* [GIVEN REQUEST]:
Select every line below containing the word "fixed".

* BEGIN PROVIDED DATA *

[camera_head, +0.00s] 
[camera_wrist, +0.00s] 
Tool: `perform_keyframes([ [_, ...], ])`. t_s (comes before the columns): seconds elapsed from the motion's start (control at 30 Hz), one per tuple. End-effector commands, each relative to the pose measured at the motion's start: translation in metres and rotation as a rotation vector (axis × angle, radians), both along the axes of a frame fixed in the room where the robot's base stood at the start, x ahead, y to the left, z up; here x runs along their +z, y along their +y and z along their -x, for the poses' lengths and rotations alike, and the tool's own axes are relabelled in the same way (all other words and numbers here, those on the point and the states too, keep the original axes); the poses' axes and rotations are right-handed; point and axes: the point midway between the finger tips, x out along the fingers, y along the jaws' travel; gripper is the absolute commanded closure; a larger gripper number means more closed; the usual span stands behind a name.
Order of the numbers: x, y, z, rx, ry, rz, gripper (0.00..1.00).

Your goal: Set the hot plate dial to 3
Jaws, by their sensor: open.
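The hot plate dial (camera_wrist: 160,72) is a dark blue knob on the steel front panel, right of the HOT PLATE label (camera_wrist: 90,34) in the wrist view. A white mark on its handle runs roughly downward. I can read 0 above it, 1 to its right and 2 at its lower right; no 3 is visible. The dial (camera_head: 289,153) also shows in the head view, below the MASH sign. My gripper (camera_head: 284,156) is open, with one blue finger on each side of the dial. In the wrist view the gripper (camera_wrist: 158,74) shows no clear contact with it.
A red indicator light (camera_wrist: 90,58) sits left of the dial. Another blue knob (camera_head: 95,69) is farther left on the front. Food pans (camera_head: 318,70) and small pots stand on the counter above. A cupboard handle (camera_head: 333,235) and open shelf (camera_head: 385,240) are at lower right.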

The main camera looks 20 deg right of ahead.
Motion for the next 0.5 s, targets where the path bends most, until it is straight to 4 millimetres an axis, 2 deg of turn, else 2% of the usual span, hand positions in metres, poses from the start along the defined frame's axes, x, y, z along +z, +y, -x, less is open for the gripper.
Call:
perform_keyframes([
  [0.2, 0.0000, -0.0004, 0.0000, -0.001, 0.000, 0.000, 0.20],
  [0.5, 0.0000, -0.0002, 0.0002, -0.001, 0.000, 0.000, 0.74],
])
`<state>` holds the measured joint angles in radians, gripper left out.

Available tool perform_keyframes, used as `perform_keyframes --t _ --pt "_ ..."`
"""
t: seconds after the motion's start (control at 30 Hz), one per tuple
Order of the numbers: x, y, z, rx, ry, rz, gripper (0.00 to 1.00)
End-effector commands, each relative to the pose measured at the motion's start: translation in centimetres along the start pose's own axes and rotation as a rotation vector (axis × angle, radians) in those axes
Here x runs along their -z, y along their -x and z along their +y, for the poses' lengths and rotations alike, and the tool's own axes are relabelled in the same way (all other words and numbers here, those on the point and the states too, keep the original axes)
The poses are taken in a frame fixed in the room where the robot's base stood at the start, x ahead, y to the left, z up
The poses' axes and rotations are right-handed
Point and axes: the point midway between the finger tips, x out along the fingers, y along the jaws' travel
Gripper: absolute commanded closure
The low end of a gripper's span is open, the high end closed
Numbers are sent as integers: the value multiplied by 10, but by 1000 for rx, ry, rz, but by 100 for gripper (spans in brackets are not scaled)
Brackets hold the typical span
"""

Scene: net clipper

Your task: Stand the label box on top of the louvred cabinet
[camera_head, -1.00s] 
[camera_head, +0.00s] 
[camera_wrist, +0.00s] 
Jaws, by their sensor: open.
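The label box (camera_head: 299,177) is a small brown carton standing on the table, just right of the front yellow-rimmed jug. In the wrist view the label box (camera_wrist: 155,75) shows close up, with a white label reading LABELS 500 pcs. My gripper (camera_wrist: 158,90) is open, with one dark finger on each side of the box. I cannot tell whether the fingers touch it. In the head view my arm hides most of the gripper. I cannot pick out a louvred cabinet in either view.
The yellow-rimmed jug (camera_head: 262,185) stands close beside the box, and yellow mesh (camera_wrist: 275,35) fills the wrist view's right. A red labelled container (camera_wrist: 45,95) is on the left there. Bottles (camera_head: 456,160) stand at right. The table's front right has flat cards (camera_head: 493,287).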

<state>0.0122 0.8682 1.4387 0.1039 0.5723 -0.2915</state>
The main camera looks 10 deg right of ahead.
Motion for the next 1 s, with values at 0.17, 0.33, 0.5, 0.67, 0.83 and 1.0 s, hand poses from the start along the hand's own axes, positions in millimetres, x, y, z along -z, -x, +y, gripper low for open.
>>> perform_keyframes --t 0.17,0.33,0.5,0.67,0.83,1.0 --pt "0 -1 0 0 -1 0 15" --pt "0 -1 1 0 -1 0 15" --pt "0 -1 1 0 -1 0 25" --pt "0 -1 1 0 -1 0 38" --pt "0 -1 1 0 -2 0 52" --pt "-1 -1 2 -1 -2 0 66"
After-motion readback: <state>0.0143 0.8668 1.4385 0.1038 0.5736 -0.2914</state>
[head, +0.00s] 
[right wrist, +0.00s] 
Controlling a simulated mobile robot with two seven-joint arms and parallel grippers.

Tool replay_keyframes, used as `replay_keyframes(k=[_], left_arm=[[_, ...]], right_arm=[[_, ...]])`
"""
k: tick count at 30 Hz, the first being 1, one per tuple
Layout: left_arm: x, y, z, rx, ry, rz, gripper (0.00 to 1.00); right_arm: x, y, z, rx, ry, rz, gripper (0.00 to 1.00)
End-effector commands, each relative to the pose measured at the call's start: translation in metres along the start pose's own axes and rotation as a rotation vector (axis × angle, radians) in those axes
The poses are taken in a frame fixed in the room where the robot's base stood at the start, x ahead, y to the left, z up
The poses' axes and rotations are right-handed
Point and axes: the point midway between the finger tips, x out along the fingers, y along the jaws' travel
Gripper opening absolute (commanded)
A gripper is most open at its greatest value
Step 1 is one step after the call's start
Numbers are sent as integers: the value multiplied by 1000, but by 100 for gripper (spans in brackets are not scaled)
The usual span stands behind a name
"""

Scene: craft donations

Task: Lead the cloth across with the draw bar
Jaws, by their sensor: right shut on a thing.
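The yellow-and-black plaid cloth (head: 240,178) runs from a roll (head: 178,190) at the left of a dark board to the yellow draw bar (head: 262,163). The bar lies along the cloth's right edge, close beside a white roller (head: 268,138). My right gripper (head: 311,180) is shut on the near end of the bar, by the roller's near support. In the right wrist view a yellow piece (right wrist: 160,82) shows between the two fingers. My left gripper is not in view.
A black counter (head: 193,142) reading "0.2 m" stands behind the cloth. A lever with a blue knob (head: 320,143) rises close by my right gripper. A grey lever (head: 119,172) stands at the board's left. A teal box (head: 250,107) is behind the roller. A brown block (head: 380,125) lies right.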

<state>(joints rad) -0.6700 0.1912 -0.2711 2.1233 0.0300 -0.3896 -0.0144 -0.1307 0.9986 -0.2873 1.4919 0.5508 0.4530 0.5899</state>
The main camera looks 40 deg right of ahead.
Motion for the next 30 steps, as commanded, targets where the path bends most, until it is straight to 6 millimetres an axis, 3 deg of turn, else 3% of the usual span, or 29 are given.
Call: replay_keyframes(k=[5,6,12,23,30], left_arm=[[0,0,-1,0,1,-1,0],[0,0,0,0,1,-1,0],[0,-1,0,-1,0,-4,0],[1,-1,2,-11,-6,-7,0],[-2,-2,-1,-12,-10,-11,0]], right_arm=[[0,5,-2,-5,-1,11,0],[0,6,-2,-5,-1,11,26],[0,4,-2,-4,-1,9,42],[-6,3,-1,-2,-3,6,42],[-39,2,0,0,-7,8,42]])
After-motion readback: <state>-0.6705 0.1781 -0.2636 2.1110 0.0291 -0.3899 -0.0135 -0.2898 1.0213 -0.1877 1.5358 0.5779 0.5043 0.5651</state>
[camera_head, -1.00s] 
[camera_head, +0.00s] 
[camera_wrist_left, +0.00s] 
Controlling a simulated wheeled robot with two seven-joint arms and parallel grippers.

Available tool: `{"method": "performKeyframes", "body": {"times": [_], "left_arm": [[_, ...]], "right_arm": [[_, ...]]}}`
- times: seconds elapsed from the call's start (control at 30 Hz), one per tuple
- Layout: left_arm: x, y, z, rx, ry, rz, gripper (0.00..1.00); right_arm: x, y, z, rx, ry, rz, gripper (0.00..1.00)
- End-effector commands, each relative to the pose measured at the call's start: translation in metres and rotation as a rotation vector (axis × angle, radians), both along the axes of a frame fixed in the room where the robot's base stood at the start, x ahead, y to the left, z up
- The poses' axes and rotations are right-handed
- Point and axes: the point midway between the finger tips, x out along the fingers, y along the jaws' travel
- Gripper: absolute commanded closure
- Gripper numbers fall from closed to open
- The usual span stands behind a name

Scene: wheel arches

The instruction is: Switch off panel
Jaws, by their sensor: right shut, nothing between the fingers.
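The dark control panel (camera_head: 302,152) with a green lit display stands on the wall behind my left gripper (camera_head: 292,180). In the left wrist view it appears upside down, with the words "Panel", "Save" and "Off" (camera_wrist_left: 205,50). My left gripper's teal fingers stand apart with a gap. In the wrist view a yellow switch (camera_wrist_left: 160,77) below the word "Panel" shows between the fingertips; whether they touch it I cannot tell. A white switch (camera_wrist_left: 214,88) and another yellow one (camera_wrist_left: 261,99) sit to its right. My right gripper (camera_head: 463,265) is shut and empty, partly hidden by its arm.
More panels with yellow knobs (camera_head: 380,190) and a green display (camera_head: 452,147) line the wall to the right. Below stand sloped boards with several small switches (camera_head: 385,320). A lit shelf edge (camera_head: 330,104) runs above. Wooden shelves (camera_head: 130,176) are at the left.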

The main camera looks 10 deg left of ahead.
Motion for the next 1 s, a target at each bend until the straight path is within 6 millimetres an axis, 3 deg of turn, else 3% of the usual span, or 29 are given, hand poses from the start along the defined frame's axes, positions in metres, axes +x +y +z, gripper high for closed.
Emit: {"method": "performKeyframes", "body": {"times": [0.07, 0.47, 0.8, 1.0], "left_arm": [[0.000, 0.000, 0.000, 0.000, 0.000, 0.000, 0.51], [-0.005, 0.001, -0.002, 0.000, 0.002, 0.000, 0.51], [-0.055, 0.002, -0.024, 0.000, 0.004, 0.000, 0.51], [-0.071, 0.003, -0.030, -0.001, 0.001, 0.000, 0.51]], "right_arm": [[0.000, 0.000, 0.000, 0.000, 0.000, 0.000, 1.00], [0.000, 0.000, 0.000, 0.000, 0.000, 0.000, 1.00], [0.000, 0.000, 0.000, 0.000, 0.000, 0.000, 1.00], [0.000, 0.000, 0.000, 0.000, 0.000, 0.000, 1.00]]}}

* END PROVIDED DATA *

* [REPLY TO THE EXERCISE]:
Tool: `perform_keyframes([ [_, ...], ])`. t_s (comes before the columns): seconds elapsed from the motion's start (control at 30 Hz), one per tuple. End-effector commands, each relative to the pose measured at the motion's start: translation in metres and rotation as a rotation vector (axis × angle, radians), both along the axes of a frame fixed in the room where the robot's base stood at the start, x ahead, y to the left, z up; here x runs along their +z, y along their +y and z along their -x, for the poses' lengths and rotations alike, and the tool's own axes are relabelled in the same way (all other words and numbers here, those on the point and the states too, keep the original axes); the poses' axes and rotations are right-handed; point and axes: the point midway between the finger tips, x out along the fingers, y along the jaws' travel; gripper is the absolute commanded closure; a larger gripper number means more closed; the usual span stands behind a name.
The poses are taken in a frame fixed in the room where the robot's base stood at the start, x ahead, y to the left, z up
The poses are taken in a frame fixed in the room where the robot's base stood at the start, x ahead, y to the left, z up
- End-effector commands, each relative to the pose measured at the call's start: translation in metres and rotation as a rotation vector (axis × angle, radians), both along the axes of a frame fixed in the room where the robot's base stood at the start, x ahead, y to the left, z up

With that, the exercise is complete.